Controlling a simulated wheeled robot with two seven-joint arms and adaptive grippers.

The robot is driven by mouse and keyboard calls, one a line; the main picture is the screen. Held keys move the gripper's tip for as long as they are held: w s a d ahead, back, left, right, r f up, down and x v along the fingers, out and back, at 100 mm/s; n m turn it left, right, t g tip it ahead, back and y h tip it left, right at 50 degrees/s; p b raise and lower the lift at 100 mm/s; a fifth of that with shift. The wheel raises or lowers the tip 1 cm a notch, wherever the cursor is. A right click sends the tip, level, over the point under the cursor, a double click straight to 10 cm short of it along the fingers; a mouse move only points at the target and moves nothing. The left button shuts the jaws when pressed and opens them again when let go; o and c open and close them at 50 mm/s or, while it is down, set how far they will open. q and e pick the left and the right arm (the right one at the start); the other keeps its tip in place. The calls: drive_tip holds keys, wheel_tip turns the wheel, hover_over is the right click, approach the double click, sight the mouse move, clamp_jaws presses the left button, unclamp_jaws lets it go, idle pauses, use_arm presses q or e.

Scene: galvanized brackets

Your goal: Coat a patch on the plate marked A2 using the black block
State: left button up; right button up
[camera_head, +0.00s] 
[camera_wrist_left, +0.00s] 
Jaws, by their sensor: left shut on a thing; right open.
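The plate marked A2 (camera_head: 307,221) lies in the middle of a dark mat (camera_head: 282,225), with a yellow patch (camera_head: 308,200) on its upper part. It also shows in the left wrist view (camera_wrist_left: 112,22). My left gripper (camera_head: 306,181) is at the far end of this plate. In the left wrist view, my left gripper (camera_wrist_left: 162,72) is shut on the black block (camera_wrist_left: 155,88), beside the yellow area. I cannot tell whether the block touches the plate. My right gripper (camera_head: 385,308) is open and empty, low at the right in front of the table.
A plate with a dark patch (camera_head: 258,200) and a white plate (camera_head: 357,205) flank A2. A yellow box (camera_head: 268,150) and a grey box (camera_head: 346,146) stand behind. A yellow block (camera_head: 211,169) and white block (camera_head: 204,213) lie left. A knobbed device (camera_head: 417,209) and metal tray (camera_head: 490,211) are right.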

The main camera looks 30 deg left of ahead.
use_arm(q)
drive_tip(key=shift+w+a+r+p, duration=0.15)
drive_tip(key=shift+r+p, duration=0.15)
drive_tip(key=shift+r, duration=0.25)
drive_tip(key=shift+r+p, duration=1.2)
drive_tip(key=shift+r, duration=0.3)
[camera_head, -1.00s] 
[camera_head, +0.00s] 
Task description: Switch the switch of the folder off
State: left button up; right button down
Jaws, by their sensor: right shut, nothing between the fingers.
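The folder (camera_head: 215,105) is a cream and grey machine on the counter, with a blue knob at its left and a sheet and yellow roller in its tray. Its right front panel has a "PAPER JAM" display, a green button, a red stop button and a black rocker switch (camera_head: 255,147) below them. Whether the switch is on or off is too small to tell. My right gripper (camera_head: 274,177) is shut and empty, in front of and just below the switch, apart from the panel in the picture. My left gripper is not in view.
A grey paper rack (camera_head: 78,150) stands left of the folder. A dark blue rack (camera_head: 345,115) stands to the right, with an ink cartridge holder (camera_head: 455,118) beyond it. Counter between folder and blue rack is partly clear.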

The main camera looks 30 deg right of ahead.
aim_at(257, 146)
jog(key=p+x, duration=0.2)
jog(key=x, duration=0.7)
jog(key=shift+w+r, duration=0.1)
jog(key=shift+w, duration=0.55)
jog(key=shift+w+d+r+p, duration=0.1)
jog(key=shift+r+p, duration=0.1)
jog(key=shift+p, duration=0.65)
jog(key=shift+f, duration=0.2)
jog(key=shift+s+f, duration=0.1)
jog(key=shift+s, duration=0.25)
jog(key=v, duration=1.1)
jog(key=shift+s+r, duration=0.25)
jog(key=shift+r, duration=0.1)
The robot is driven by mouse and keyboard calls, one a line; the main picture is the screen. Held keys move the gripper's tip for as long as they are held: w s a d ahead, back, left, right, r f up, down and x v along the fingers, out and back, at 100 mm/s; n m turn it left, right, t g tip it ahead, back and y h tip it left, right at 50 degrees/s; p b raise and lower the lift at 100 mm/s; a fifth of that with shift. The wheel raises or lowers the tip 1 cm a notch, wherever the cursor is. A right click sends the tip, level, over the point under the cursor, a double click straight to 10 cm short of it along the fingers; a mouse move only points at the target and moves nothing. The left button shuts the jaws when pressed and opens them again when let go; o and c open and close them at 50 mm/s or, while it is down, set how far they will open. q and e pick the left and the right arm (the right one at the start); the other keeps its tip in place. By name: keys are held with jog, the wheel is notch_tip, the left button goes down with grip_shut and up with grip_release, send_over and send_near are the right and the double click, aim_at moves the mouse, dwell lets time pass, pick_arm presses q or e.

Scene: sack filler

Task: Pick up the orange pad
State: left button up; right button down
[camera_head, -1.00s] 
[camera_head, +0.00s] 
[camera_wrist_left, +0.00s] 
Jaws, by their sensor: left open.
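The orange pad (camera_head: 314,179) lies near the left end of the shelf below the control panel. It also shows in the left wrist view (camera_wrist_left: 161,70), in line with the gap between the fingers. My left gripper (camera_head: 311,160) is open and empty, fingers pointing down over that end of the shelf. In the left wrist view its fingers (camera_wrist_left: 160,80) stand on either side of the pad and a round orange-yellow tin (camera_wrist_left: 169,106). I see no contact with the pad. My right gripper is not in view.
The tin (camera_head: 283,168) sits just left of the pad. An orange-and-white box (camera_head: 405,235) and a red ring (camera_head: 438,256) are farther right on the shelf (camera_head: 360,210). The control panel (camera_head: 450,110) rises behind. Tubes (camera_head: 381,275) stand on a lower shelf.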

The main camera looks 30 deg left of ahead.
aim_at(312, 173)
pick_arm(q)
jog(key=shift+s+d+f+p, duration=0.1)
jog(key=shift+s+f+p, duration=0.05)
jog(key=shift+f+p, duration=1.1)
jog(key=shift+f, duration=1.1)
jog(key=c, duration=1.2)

⁂

Requirement » List every line in the records above that contains the word "Scene".

Full response »
Scene: galvanized brackets
Scene: sack filler

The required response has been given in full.